[start of Information shown]

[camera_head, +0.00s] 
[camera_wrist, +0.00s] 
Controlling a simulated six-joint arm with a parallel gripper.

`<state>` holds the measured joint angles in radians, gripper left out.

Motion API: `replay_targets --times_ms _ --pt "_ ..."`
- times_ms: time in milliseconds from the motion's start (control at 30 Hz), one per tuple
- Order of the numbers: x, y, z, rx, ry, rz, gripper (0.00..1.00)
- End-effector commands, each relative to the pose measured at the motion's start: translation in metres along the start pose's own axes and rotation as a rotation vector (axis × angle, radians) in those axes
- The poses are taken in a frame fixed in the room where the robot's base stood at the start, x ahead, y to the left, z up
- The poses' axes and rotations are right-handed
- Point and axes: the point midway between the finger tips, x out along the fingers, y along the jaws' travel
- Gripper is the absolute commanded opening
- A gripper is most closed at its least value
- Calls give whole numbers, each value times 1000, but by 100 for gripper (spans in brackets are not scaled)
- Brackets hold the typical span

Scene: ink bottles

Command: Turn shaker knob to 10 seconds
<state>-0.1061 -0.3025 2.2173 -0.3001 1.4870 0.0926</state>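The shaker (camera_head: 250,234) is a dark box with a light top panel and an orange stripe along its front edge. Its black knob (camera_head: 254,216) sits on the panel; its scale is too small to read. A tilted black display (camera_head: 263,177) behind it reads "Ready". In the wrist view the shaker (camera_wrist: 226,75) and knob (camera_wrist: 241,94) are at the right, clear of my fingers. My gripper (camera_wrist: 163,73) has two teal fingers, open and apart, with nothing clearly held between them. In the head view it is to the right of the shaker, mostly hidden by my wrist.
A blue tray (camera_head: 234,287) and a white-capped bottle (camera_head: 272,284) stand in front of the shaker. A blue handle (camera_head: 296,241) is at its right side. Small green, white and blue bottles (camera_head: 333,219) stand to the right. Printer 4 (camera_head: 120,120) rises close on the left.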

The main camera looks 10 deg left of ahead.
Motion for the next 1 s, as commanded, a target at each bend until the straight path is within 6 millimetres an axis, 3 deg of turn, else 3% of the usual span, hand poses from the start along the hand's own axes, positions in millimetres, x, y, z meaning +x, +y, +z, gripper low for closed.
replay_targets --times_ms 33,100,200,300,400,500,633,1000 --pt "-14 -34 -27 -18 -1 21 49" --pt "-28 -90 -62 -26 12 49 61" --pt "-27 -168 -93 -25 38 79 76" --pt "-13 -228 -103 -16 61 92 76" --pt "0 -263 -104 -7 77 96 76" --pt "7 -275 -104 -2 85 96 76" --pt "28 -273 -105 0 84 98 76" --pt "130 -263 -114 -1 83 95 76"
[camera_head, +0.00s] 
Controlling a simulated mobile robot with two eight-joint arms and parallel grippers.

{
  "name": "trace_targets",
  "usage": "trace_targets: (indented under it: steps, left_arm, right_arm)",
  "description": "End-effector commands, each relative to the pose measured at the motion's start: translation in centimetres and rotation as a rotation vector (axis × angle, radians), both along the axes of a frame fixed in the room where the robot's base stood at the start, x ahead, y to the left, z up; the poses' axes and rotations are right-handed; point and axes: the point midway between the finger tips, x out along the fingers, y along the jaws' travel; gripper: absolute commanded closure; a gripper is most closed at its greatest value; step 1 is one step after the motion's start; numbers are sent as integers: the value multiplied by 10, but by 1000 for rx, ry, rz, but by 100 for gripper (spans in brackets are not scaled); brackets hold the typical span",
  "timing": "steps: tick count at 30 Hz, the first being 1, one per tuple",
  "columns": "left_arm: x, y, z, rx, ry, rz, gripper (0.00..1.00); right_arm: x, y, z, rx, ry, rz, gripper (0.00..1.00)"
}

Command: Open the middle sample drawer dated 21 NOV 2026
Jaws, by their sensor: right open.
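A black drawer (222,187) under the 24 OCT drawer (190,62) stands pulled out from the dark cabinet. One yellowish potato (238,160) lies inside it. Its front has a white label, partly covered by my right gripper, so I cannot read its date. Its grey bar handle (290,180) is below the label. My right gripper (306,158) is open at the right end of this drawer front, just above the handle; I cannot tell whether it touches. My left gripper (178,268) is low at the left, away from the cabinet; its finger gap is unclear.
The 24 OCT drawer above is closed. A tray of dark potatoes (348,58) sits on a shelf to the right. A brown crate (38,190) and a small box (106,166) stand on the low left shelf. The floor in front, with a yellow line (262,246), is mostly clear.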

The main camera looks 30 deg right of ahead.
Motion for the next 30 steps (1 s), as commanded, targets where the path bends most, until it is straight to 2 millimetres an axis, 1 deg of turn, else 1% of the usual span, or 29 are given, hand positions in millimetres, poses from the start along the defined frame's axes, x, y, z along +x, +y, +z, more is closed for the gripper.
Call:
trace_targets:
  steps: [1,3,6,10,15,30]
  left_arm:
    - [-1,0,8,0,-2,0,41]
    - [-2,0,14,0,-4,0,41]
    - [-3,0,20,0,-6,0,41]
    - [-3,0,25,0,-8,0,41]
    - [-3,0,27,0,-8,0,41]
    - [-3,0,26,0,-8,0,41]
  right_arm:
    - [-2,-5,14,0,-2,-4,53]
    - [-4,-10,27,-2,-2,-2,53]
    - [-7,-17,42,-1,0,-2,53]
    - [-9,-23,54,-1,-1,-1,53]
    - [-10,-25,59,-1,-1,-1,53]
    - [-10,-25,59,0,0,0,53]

[end of Information shown]

▸ Do this: Copy all the records above precisely.

▸ Exercise answer:
[camera_head, +0.00s] 
[camera_wrist, +0.00s] 
Controlling a simulated six-joint arm with a parallel gripper.

`<state>` holds the measured joint angles in radians, gripper left out.

Motion API: `replay_targets --times_ms _ --pt "_ ..."`
- times_ms: time in milliseconds from the motion's start (control at 30 Hz), one per tuple
- Order of the numbers: x, y, z, rx, ry, rz, gripper (0.00..1.00)
- End-effector commands, each relative to the pose measured at the motion's start: translation in metres along the start pose's own axes and rotation as a rotation vector (axis × angle, radians) in those axes
- The poses are taken in a frame fixed in the room where the robot's base stood at the start, x ahead, y to the left, z up
- The poses' axes and rotations are right-handed
- Point and axes: the point midway between the finger tips, x out along the fingers, y along the jaws' travel
- Gripper is the absolute commanded opening
- A gripper is most closed at its least value
- Calls give whole numbers, each value times 1000, but by 100 for gripper (spans in brackets are not scaled)
- Brackets hold the typical span

Scene: ink bottles

Command: Turn shaker knob to 10 seconds
<state>-0.1061 -0.3025 2.2173 -0.3001 1.4870 0.0926</state>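The shaker (camera_head: 250,234) is a dark box with a light top panel and an orange stripe along its front edge. Its black knob (camera_head: 254,216) sits on the panel; its scale is too small to read. A tilted black display (camera_head: 263,177) behind it reads "Ready". In the wrist view the shaker (camera_wrist: 226,75) and knob (camera_wrist: 241,94) are at the right, clear of my fingers. My gripper (camera_wrist: 163,73) has two teal fingers, open and apart, with nothing clearly held between them. In the head view it is to the right of the shaker, mostly hidden by my wrist.
A blue tray (camera_head: 234,287) and a white-capped bottle (camera_head: 272,284) stand in front of the shaker. A blue handle (camera_head: 296,241) is at its right side. Small green, white and blue bottles (camera_head: 333,219) stand to the right. Printer 4 (camera_head: 120,120) rises close on the left.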

The main camera looks 10 deg left of ahead.
Motion for the next 1 s, as commanded, a target at each bend until the straight path is within 6 millimetres an axis, 3 deg of turn, else 3% of the usual span, hand poses from the start along the hand's own axes, positions in millimetres, x, y, z meaning +x, +y, +z, gripper low for closed.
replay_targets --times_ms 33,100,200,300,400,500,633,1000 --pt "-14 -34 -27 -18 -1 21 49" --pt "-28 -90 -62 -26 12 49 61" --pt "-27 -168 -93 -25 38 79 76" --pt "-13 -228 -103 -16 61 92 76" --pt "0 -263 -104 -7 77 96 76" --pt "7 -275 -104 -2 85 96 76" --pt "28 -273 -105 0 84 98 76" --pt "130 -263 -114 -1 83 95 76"
[camera_head, +0.00s] 
Controlling a simulated mobile robot with two eight-joint arms and parallel grippers.

{
  "name": "trace_targets",
  "usage": "trace_targets: (indented under it: steps, left_arm, right_arm)",
  "description": "End-effector commands, each relative to the pose measured at the motion's start: translation in centimetres and rotation as a rotation vector (axis × angle, radians), both along the axes of a frame fixed in the room where the robot's base stood at the start, x ahead, y to the left, z up; the poses' axes and rotations are right-handed; point and axes: the point midway between the finger tips, x out along the fingers, y along the jaws' travel; gripper: absolute commanded closure; a gripper is most closed at its greatest value; step 1 is one step after the motion's start; numbers are sent as integers: the value multiplied by 10, but by 1000 for rx, ry, rz, but by 100 for gripper (spans in brackets are not scaled); brackets hold the typical span",
  "timing": "steps: tick count at 30 Hz, the first being 1, one per tuple",
  "columns": "left_arm: x, y, z, rx, ry, rz, gripper (0.00..1.00); right_arm: x, y, z, rx, ry, rz, gripper (0.00..1.00)"
}

Command: Open the middle sample drawer dated 21 NOV 2026
Jaws, by their sensor: right open.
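A black drawer (222,187) under the 24 OCT drawer (190,62) stands pulled out from the dark cabinet. One yellowish potato (238,160) lies inside it. Its front has a white label, partly covered by my right gripper, so I cannot read its date. Its grey bar handle (290,180) is below the label. My right gripper (306,158) is open at the right end of this drawer front, just above the handle; I cannot tell whether it touches. My left gripper (178,268) is low at the left, away from the cabinet; its finger gap is unclear.
The 24 OCT drawer above is closed. A tray of dark potatoes (348,58) sits on a shelf to the right. A brown crate (38,190) and a small box (106,166) stand on the low left shelf. The floor in front, with a yellow line (262,246), is mostly clear.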

The main camera looks 30 deg right of ahead.
Motion for the next 30 steps (1 s), as commanded, targets where the path bends most, until it is straight to 2 millimetres an axis, 1 deg of turn, else 1% of the usual span, or 29 are given, hand positions in millimetres, poses from the start along the defined frame's axes, x, y, z along +x, +y, +z, more is closed for the gripper.
Call:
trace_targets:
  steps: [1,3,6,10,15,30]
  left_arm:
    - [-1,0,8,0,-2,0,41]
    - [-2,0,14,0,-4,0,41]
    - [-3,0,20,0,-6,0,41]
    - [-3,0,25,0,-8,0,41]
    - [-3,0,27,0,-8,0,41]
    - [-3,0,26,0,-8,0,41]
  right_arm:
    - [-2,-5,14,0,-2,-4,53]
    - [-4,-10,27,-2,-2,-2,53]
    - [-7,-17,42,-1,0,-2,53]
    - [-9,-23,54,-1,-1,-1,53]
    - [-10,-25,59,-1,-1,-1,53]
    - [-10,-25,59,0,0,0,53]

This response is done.